In his epic new history, The Savage City, T.J. English tells the stories of three men—George Whitmore, Bill Phillips, and Dhoruba Bin Wahad—as a device to chronicle an extremely turbulent time in New York City’s history, when the crime rate exploded, political unrest sparked riots and police assassinations, and widespread corruption in the police department was exposed.
The sprawling structure of the book is reminiscent of the J. Anthony Lukas’s classic Common Ground, which told the story of the integration of public schools through the eyes of three Boston area families.
Like Lukas and his families buffeted by the school busing wars, English has found iconic characters for a particular time and place—New York in the 1960s and 1970s.
Whitmore was falsely accused in the murders of two young white women on the Upper East Side, and coerced by detectives into signing a false confession. He then embarked on a painful, decade-long campaign to clear his name. His case contributed to the demise of the death penalty in New York State, and put a spotlight on police and prosecutorial misconduct. His story is so appalling that even today, more than 40 years later, it remains shocking and infuriating.

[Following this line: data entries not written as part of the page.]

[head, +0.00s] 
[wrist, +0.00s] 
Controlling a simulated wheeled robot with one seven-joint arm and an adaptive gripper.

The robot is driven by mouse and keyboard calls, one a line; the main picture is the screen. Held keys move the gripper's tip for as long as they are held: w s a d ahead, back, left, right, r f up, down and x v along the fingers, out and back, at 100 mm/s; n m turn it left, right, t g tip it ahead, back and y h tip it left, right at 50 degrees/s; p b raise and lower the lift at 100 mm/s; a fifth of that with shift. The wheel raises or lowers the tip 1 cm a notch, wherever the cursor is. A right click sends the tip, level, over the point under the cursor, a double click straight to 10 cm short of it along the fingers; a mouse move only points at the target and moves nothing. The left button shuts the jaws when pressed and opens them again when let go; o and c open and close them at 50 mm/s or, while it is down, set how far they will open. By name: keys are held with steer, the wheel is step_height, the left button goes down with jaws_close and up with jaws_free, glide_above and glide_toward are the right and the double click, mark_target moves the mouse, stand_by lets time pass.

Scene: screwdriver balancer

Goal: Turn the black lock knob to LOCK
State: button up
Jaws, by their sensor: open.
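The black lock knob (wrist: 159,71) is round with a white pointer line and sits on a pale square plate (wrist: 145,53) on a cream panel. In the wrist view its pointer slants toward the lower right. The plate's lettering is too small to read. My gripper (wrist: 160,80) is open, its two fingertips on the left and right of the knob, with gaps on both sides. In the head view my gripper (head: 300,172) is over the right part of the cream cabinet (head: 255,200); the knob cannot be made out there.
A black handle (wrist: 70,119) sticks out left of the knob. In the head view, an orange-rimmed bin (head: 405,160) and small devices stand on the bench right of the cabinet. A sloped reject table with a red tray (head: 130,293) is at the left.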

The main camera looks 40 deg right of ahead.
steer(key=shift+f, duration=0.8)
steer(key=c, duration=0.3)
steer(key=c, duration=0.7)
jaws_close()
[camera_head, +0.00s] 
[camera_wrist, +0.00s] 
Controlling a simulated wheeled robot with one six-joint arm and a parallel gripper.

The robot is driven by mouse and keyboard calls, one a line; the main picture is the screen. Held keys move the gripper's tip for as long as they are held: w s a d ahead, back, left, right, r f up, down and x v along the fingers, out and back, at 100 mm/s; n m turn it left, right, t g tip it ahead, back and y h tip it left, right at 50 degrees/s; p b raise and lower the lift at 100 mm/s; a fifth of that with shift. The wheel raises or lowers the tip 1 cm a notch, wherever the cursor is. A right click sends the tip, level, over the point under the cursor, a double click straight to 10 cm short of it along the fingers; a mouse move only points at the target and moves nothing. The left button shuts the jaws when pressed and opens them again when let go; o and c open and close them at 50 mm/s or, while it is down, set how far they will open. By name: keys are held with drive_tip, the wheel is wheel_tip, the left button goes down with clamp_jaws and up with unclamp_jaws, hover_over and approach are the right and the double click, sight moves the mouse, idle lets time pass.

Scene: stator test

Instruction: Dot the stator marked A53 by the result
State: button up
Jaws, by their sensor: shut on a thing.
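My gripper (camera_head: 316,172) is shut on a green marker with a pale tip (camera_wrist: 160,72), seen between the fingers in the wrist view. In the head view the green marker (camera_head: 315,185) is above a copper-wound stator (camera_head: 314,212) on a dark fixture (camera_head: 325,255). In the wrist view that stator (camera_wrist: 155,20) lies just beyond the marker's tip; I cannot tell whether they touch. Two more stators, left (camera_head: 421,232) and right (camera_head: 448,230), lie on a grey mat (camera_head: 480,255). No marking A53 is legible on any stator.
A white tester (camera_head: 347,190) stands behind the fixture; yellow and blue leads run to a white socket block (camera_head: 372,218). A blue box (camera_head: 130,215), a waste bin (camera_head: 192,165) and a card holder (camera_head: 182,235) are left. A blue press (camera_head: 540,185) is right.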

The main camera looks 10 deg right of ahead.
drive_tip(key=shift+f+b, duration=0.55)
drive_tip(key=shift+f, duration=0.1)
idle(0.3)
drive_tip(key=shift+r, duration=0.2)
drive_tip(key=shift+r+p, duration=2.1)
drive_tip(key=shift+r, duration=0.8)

Phillips was a corrupt cop who padded his paycheck by taking bribes and extorting money out of brothel owners, drug dealers, and crime suspects. Phillips wound up cooperating with the famed Knapp Commission, which exposed endemic corruption within the New York City Police Department, and forced a series of changes to how the NYPD did business. He was ultimately convicted of two murders. Ironically, as the book points out, there is major doubt as to whether he was actually guilty of those killings.
Bin Wahad, a founder of the New York chapter of the Black Panther Party, was radicalized in prison and wound up at the center of the law enforcement war on the Panthers and other black separatist groups. He helped expose the FBI’s long and fairly sinister campaign to undermine those groups through its COINTEL program, and the NYPD’s own similar program.
“These three men represent three points of a triangle,” English writes. “Though their stories would unfold independent of one another, all three men became enmeshed in a similar matrix of forces—political, social, racial—that would alter the direction of the city.”
English has resurrected a story that most New Yorkers either have forgotten or never knew about in the first place, and that’s what makes it a fascinating read. Some of these historic events probably took place right around the corner from your apartment. (Did you know, for example, that in 1958 Martin Luther King Jr. was stabbed at Blumstein’s Department store on 125th Street in Harlem?)
While English relies often on previously published work to tell the story, he also uses a lot of primary source material, like diary entries, and extensive interviews with Whitmore and Bin-Wahad to offer an extremely detailed narrative.
However, it’s also a lot to absorb. The act of weaving three independent stories into one narrative is a challenge, one that English mostly pulls off. And there are dozens of secondary characters, places and events. Sometimes the reader gets lost. In other words, you feel like you’re in the room, but you can’t always identify everyone there.
Mostly, it’s definitely worth the effort. Nowadays, we only hear about how safe the city is, and how much both the police department and race relations have improved.
But as English rightly points out: “The Savage City may have drifted from memory; the names and events of a tumultuous era have been paved over and buried away. But the scars, emotions and underlying causes are still present. They remain embedded below the surface of the city like a dormant but smoldering volcano, one that could rumble to life at any time.”